In the chapter on theoretical and practical reasoning and for most of the rest of the book we are led to believe that Bok thinks that these two perspectives are autonomous from one another. However, in her conclusion she considers the possibility that the realm of reasons is not entirely independent from the realm of causes, because reasons must come to an end at some point. When pushed to this point we will have to admit that our practical principles depend on something outside the system of reasons, such as the fact that we have a certain character or set of dispositions. Bok argues that this is not to reintroduce the specter of causal determinism. In order to make a case for the stronger notion of autonomy presupposed in earlier sections of the book, what would be needed is not a demonstration that we were not caused to hold the practical principles that we in fact hold, but rather a demonstration that our principles “can be rationally justified a priori: that our search for their grounds does not simply come to an end at some point, but results in a demonstration of their general rational validity.” (p. 209). My quibble is that this weakening of the thesis of the autonomy of reasons from causes is no minor adjustment to Bok’s overall view.

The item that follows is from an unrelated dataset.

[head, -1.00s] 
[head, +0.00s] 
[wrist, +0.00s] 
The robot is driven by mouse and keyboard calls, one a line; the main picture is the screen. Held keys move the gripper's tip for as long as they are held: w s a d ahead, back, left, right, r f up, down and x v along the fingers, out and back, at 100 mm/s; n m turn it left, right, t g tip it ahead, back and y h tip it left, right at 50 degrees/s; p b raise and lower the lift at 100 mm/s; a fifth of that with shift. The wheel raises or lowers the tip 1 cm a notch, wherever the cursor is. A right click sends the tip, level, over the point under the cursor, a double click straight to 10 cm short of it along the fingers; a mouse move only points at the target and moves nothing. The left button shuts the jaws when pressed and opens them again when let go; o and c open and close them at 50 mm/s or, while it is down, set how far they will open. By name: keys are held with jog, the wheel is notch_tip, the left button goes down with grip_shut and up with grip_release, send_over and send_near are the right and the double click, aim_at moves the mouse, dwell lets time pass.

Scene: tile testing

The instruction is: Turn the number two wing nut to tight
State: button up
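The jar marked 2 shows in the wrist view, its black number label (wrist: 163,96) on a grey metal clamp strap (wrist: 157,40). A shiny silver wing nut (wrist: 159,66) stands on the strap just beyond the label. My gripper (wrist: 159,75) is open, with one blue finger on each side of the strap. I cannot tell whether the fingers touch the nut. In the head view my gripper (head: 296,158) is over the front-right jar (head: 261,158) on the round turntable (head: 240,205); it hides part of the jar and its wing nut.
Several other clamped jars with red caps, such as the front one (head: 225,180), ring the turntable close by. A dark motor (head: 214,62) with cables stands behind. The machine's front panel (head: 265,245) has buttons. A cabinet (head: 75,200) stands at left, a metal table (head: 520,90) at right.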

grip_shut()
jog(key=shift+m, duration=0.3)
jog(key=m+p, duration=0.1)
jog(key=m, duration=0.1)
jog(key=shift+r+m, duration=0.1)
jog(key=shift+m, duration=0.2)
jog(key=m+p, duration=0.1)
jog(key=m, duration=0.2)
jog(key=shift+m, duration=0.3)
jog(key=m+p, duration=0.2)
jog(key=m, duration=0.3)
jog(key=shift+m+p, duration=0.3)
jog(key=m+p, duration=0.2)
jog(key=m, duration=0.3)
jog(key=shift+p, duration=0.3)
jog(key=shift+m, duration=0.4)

This issue should have been confronted much earlier in the book, and not stuck in the conclusion, almost as an afterthought.
However, overall Bok’s book is an impressive one that ought to breathe new life into the tired old debate between compatibilists and libertarians.
Anne Bezuidenhout teaches at the University of South Carolina in the Philosophy Department and the Linguistics Program. Her research interests lie mainly in the philosophy of language and psycholinguistics. Her work has appeared in such journals as Philosophical Review, Mind, Noûs, Mind & Language and Pragmatics & Cognition.